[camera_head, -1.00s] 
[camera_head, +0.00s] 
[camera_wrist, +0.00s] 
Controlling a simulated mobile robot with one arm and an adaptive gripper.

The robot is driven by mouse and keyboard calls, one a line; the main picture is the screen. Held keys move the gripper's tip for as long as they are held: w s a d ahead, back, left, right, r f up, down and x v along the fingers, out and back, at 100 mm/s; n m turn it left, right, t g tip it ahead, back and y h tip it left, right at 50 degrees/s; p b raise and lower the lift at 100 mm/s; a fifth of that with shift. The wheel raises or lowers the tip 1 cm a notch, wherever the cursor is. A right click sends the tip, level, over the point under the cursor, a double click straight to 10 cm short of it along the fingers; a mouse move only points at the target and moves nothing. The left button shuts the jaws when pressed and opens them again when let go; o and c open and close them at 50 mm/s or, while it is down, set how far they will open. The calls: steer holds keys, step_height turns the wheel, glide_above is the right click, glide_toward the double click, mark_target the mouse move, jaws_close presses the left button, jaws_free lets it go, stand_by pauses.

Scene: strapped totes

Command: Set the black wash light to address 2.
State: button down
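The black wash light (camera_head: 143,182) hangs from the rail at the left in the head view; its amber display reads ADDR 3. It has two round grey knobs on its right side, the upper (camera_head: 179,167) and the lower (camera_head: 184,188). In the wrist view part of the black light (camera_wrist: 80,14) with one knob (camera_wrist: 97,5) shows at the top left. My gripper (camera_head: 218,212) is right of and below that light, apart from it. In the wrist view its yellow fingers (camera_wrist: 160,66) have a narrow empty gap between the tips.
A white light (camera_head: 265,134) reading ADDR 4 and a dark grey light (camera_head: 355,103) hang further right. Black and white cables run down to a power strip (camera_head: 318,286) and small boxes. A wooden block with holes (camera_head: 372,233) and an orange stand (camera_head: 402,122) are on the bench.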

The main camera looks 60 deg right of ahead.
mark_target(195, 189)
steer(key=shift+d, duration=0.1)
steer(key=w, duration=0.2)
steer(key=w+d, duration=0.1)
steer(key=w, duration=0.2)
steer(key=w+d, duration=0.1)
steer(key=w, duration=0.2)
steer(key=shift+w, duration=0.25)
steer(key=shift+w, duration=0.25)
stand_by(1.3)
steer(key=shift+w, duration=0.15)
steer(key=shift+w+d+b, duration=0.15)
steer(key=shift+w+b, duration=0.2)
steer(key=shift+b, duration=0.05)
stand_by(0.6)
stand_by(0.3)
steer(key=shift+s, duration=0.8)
════
**Exercise brief:** Restate the whole of the material exactly.

**The result:**
[camera_head, -1.00s] 
[camera_head, +0.00s] 
[camera_wrist, +0.00s] 
Controlling a simulated mobile robot with one arm and an adaptive gripper.

The robot is driven by mouse and keyboard calls, one a line; the main picture is the screen. Held keys move the gripper's tip for as long as they are held: w s a d ahead, back, left, right, r f up, down and x v along the fingers, out and back, at 100 mm/s; n m turn it left, right, t g tip it ahead, back and y h tip it left, right at 50 degrees/s; p b raise and lower the lift at 100 mm/s; a fifth of that with shift. The wheel raises or lowers the tip 1 cm a notch, wherever the cursor is. A right click sends the tip, level, over the point under the cursor, a double click straight to 10 cm short of it along the fingers; a mouse move only points at the target and moves nothing. The left button shuts the jaws when pressed and opens them again when let go; o and c open and close them at 50 mm/s or, while it is down, set how far they will open. The calls: steer holds keys, step_height turns the wheel, glide_above is the right click, glide_toward the double click, mark_target the mouse move, jaws_close presses the left button, jaws_free lets it go, stand_by pauses.

Scene: strapped totes

Command: Set the black wash light to address 2.
State: button down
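The black wash light (camera_head: 143,182) hangs from the rail at the left in the head view; its amber display reads ADDR 3. It has two round grey knobs on its right side, the upper (camera_head: 179,167) and the lower (camera_head: 184,188). In the wrist view part of the black light (camera_wrist: 80,14) with one knob (camera_wrist: 97,5) shows at the top left. My gripper (camera_head: 218,212) is right of and below that light, apart from it. In the wrist view its yellow fingers (camera_wrist: 160,66) have a narrow empty gap between the tips.
A white light (camera_head: 265,134) reading ADDR 4 and a dark grey light (camera_head: 355,103) hang further right. Black and white cables run down to a power strip (camera_head: 318,286) and small boxes. A wooden block with holes (camera_head: 372,233) and an orange stand (camera_head: 402,122) are on the bench.

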The main camera looks 60 deg right of ahead.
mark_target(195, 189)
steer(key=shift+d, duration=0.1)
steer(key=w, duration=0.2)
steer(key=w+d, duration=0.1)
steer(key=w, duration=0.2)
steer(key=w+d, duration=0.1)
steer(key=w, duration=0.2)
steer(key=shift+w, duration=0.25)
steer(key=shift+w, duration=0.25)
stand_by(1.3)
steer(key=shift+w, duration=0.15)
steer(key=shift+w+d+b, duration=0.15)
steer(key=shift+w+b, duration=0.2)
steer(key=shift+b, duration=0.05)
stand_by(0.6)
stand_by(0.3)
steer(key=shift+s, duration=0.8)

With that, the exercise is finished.